**PROBLEM TO SOLVE:**
Return all entries word for word, but drop any images.
————
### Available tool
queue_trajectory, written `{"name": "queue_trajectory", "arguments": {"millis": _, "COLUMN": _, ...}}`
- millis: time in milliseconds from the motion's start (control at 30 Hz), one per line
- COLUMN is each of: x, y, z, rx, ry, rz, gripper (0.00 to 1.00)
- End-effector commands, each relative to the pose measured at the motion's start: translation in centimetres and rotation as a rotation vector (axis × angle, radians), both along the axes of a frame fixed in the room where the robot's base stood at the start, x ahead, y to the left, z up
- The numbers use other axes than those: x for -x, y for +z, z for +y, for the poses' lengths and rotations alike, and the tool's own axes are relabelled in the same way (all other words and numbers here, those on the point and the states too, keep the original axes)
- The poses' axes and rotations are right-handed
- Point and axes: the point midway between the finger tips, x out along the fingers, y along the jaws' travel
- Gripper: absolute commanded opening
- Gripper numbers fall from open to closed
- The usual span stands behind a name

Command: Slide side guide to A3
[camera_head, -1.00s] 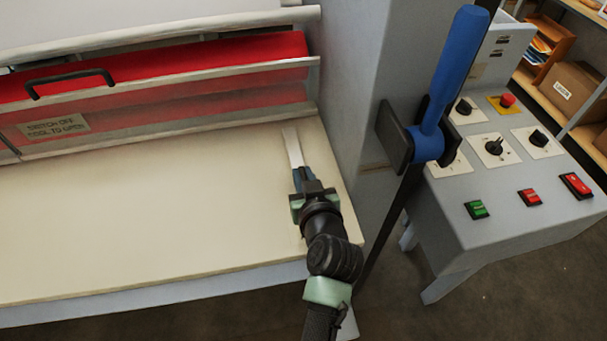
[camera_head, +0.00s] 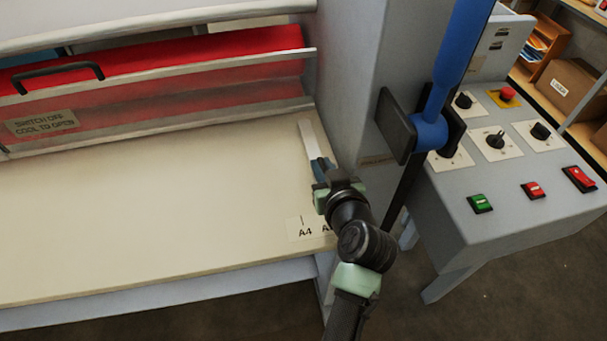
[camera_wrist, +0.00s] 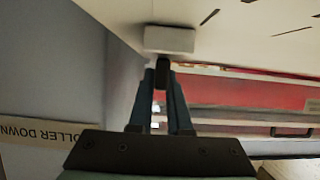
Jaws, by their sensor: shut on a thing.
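The side guide (camera_head: 309,138) is a thin white strip lying near the right edge of the cream feed table (camera_head: 140,205). My gripper (camera_head: 320,168) is at its front end. In the wrist view, the guide's white block (camera_wrist: 169,40) has a dark knob (camera_wrist: 162,76) on it, and my gripper (camera_wrist: 161,85) is shut on that knob. A scale label (camera_head: 304,230) at the table's front reads A4. A second letter A shows to its right, and the rest is hidden by my arm. Whether the guide lines up with that mark cannot be told.
The grey machine side (camera_head: 350,90) rises close to the right of the guide. A blue lever (camera_head: 450,75) stands further right, before a control panel (camera_head: 500,180) with knobs and buttons. A red guard (camera_head: 180,75) with a black handle spans the back. The table left of the guide is clear.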

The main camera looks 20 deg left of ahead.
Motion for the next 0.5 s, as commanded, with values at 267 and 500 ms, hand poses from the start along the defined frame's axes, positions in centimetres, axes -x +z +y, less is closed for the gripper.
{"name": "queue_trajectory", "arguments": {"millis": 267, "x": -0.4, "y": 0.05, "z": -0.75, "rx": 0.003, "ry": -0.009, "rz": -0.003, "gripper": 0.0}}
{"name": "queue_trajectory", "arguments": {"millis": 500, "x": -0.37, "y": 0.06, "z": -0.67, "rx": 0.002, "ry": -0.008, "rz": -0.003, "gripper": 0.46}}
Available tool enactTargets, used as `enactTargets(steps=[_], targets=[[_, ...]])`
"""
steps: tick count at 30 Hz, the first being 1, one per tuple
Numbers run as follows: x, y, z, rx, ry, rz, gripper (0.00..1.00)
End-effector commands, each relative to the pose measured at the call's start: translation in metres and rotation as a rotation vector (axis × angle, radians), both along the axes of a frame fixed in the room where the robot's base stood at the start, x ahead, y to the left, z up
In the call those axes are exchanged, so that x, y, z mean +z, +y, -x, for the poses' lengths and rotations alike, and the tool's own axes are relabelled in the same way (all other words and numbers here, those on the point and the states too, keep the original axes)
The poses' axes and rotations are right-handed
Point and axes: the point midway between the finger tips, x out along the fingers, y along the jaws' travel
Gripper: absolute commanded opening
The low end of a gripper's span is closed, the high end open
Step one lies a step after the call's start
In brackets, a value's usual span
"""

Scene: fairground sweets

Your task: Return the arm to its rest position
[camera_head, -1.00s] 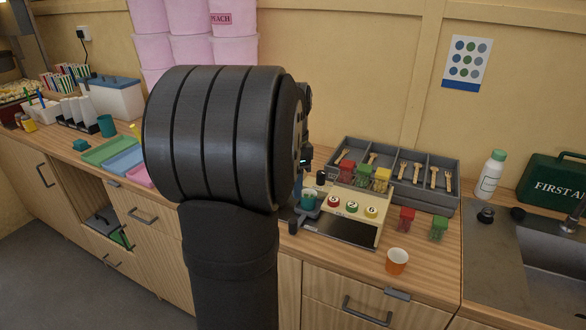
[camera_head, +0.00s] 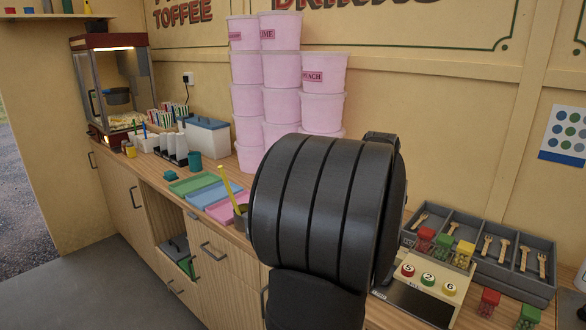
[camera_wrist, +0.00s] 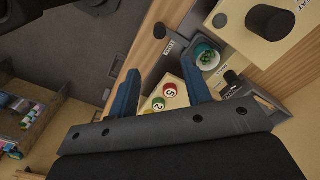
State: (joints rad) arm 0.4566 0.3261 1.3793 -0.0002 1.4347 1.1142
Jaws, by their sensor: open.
————
**EXERCISE RESPONSE:**
### Available tool
queue_trajectory, written `{"name": "queue_trajectory", "arguments": {"millis": _, "COLUMN": _, ...}}`
- millis: time in milliseconds from the motion's start (control at 30 Hz), one per line
- COLUMN is each of: x, y, z, rx, ry, rz, gripper (0.00 to 1.00)
- End-effector commands, each relative to the pose measured at the motion's start: translation in centimetres and rotation as a rotation vector (axis × angle, radians), both along the axes of a frame fixed in the room where the robot's base stood at the start, x ahead, y to the left, z up
- The numbers use other axes than those: x for -x, y for +z, z for +y, for the poses' lengths and rotations alike, and the tool's own axes are relabelled in the same way (all other words and numbers here, those on the point and the states too, keep the original axes)
- The poses' axes and rotations are right-handed
- Point and axes: the point midway between the finger tips, x out along the fingers, y along the jaws' travel
- Gripper: absolute commanded opening
- Gripper numbers fall from open to closed
- The usual span stands behind a name

Command: Slide side guide to A3
[camera_head, -1.00s] 
[camera_head, +0.00s] 
[camera_wrist, +0.00s] 
Jaws, by their sensor: shut on a thing.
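The side guide (camera_head: 309,138) is a thin white strip lying near the right edge of the cream feed table (camera_head: 140,205). My gripper (camera_head: 320,168) is at its front end. In the wrist view, the guide's white block (camera_wrist: 169,40) has a dark knob (camera_wrist: 162,76) on it, and my gripper (camera_wrist: 161,85) is shut on that knob. A scale label (camera_head: 304,230) at the table's front reads A4. A second letter A shows to its right, and the rest is hidden by my arm. Whether the guide lines up with that mark cannot be told.
The grey machine side (camera_head: 350,90) rises close to the right of the guide. A blue lever (camera_head: 450,75) stands further right, before a control panel (camera_head: 500,180) with knobs and buttons. A red guard (camera_head: 180,75) with a black handle spans the back. The table left of the guide is clear.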

The main camera looks 20 deg left of ahead.
Motion for the next 0.5 s, as commanded, with values at 267 and 500 ms, hand poses from the start along the defined frame's axes, positions in centimetres, axes -x +z +y, less is closed for the gripper.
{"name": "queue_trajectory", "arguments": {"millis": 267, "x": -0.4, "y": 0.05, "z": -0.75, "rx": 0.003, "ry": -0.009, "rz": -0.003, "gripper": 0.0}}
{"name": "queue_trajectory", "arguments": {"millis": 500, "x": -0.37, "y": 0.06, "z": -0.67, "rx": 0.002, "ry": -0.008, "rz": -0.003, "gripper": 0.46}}
Available tool enactTargets, used as `enactTargets(steps=[_], targets=[[_, ...]])`
"""
steps: tick count at 30 Hz, the first being 1, one per tuple
Numbers run as follows: x, y, z, rx, ry, rz, gripper (0.00..1.00)
End-effector commands, each relative to the pose measured at the call's start: translation in metres and rotation as a rotation vector (axis × angle, radians), both along the axes of a frame fixed in the room where the robot's base stood at the start, x ahead, y to the left, z up
In the call those axes are exchanged, so that x, y, z mean +z, +y, -x, for the poses' lengths and rotations alike, and the tool's own axes are relabelled in the same way (all other words and numbers here, those on the point and the states too, keep the original axes)
The poses' axes and rotations are right-handed
Point and axes: the point midway between the finger tips, x out along the fingers, y along the jaws' travel
Gripper: absolute commanded opening
The low end of a gripper's span is closed, the high end open
Step one lies a step after the call's start
In brackets, a value's usual span
"""

Scene: fairground sweets

Your task: Return the arm to its rest position
[camera_head, -1.00s] 
[camera_head, +0.00s] 
[camera_wrist, +0.00s] 
State: (joints rad) arm 0.4566 0.3261 1.3793 -0.0002 1.4347 1.1142
Jaws, by their sensor: open.

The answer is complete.